**DIRECTION:** Copy the data exactly; pictures stay out of the copy.

==== GIVEN RECORDS ====

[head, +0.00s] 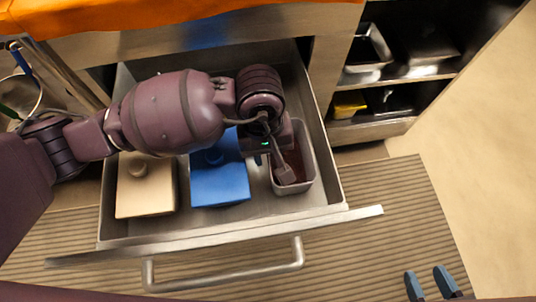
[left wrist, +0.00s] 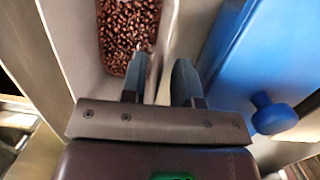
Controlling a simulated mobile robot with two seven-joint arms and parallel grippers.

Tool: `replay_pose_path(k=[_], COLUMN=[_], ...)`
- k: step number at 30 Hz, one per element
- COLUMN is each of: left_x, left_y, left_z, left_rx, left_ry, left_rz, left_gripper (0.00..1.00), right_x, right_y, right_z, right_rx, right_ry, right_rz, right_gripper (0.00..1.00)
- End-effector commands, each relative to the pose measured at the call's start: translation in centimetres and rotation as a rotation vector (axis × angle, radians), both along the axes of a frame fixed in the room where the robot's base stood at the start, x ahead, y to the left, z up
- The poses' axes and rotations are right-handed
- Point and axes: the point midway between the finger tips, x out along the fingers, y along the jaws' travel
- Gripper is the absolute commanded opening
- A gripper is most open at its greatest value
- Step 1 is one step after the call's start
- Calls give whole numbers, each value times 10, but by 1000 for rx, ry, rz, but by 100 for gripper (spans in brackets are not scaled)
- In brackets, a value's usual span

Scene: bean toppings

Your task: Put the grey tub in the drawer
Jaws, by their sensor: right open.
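The grey tub (head: 307,182) sits inside the open drawer (head: 230,228), at its right end. It holds dark brown beans, seen in the left wrist view (left wrist: 128,38). My left gripper (left wrist: 160,78) points down at the tub's side nearest the blue lid. Its two fingers stand apart, one on the bean side and one on the outer side of the tub wall. I see a gap between them and no clear grip on the wall. In the head view the arm hides part of the tub. My right gripper (head: 431,283) is open and empty above the floor mat.
A blue-lidded container (head: 222,184) and a beige-lidded container (head: 146,194) stand left of the tub in the drawer. The drawer handle (head: 225,276) juts out in front. An open shelf (head: 378,132) with metal trays is at right. The floor at far right is clear.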

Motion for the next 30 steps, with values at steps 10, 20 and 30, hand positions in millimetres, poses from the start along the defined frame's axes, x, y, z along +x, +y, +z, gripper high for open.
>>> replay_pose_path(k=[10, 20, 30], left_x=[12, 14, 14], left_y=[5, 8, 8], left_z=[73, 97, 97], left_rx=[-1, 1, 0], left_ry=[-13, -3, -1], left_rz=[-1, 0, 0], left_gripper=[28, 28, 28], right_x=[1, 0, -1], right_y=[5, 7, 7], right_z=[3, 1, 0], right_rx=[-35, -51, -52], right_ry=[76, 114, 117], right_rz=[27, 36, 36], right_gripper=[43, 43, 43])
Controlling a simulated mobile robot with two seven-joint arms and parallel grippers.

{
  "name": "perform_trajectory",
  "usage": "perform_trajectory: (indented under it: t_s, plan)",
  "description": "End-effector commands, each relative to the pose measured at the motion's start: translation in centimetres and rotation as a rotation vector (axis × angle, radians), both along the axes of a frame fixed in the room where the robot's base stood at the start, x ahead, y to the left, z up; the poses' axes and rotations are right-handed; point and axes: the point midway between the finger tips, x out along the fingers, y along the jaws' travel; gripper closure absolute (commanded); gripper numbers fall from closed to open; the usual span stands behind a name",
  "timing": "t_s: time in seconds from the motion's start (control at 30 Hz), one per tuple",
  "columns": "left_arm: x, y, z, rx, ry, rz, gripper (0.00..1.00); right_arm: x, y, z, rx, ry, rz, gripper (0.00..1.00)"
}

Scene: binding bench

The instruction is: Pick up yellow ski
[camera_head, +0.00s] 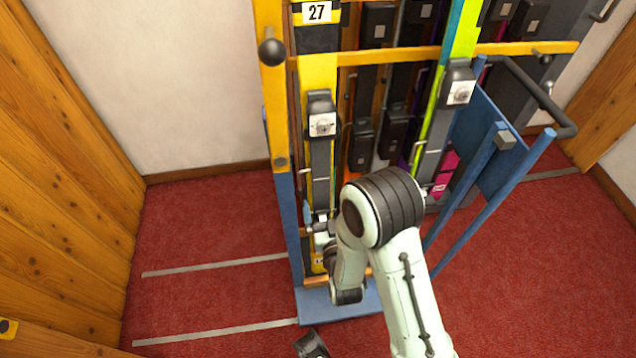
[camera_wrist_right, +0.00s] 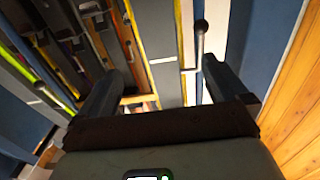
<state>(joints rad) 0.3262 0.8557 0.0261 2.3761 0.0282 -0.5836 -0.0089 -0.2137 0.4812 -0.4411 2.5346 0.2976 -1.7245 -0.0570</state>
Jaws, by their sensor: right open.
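The yellow ski (camera_head: 319,75) stands upright at the left end of the rack in the head view. It carries a "27" label near the top, a black binding and a grey plate. My right gripper (camera_head: 314,226) is at the ski's lower part, partly hidden by my own arm. In the right wrist view the open fingers of my right gripper (camera_wrist_right: 162,82) point toward the ski's grey plate (camera_wrist_right: 164,78), which shows between them with yellow edges. I cannot tell whether they touch it.
The rack has a yellow post (camera_head: 273,100) close left of the ski and a yellow crossbar (camera_head: 400,55). Other skis, one lime green (camera_head: 437,110), stand to the right. A blue panel (camera_head: 487,140) is at the rack's right. Red carpet (camera_head: 215,240) is clear at left.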

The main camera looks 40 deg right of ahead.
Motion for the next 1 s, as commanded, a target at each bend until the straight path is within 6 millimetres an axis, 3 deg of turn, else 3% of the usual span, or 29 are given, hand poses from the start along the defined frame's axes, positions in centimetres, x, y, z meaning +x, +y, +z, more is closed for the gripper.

====

**OUTPUT:**
[head, +0.00s] 
[left wrist, +0.00s] 
Controlling a simulated mobile robot with two seven-joint arms and parallel grippers.

Tool: `replay_pose_path(k=[_], COLUMN=[_], ...)`
- k: step number at 30 Hz, one per element
- COLUMN is each of: left_x, left_y, left_z, left_rx, left_ry, left_rz, left_gripper (0.00..1.00), right_x, right_y, right_z, right_rx, right_ry, right_rz, right_gripper (0.00..1.00)
- End-effector commands, each relative to the pose measured at the call's start: translation in centimetres and rotation as a rotation vector (axis × angle, radians), both along the axes of a frame fixed in the room where the robot's base stood at the start, x ahead, y to the left, z up
- The poses' axes and rotations are right-handed
- Point and axes: the point midway between the finger tips, x out along the fingers, y along the jaws' travel
- Gripper is the absolute commanded opening
- A gripper is most open at its greatest value
- Step 1 is one step after the call's start
- Calls give whole numbers, each value times 10, but by 1000 for rx, ry, rz, but by 100 for gripper (spans in brackets are not scaled)
- In brackets, a value's usual span

Scene: bean toppings

Your task: Put the grey tub in the drawer
Jaws, by their sensor: right open.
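The grey tub (head: 307,182) sits inside the open drawer (head: 230,228), at its right end. It holds dark brown beans, seen in the left wrist view (left wrist: 128,38). My left gripper (left wrist: 160,78) points down at the tub's side nearest the blue lid. Its two fingers stand apart, one on the bean side and one on the outer side of the tub wall. I see a gap between them and no clear grip on the wall. In the head view the arm hides part of the tub. My right gripper (head: 431,283) is open and empty above the floor mat.
A blue-lidded container (head: 222,184) and a beige-lidded container (head: 146,194) stand left of the tub in the drawer. The drawer handle (head: 225,276) juts out in front. An open shelf (head: 378,132) with metal trays is at right. The floor at far right is clear.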

Motion for the next 30 steps, with values at steps 10, 20 and 30, hand positions in millimetres, poses from the start along the defined frame's axes, x, y, z along +x, +y, +z, gripper high for open.
>>> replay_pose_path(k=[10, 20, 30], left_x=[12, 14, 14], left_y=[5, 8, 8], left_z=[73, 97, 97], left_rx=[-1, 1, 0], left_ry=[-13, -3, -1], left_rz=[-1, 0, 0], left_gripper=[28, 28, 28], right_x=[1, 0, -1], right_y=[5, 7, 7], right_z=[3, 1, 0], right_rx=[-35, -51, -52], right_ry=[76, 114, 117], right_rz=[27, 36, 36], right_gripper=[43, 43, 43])
Controlling a simulated mobile robot with two seven-joint arms and parallel grippers.

{
  "name": "perform_trajectory",
  "usage": "perform_trajectory: (indented under it: t_s, plan)",
  "description": "End-effector commands, each relative to the pose measured at the motion's start: translation in centimetres and rotation as a rotation vector (axis × angle, radians), both along the axes of a frame fixed in the room where the robot's base stood at the start, x ahead, y to the left, z up; the poses' axes and rotations are right-handed; point and axes: the point midway between the finger tips, x out along the fingers, y along the jaws' travel; gripper closure absolute (commanded); gripper numbers fall from closed to open; the usual span stands behind a name",
  "timing": "t_s: time in seconds from the motion's start (control at 30 Hz), one per tuple",
  "columns": "left_arm: x, y, z, rx, ry, rz, gripper (0.00..1.00); right_arm: x, y, z, rx, ry, rz, gripper (0.00..1.00)"
}

Scene: binding bench

The instruction is: Pick up yellow ski
[camera_head, +0.00s] 
[camera_wrist_right, +0.00s] 
<state>(joints rad) 0.3262 0.8557 0.0261 2.3761 0.0282 -0.5836 -0.0089 -0.2137 0.4812 -0.4411 2.5346 0.2976 -1.7245 -0.0570</state>
Jaws, by their sensor: right open.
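The yellow ski (camera_head: 319,75) stands upright at the left end of the rack in the head view. It carries a "27" label near the top, a black binding and a grey plate. My right gripper (camera_head: 314,226) is at the ski's lower part, partly hidden by my own arm. In the right wrist view the open fingers of my right gripper (camera_wrist_right: 162,82) point toward the ski's grey plate (camera_wrist_right: 164,78), which shows between them with yellow edges. I cannot tell whether they touch it.
The rack has a yellow post (camera_head: 273,100) close left of the ski and a yellow crossbar (camera_head: 400,55). Other skis, one lime green (camera_head: 437,110), stand to the right. A blue panel (camera_head: 487,140) is at the rack's right. Red carpet (camera_head: 215,240) is clear at left.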

The main camera looks 40 deg right of ahead.
Motion for the next 1 s, as commanded, a target at each bend until the straight path is within 6 millimetres an axis, 3 deg of turn, else 3% of the usual span, or 29 are given, hand poses from the start along the defined frame's axes, positions in centimetres, x, y, z meaning +x, +y, +z, more is closed for the gripper.

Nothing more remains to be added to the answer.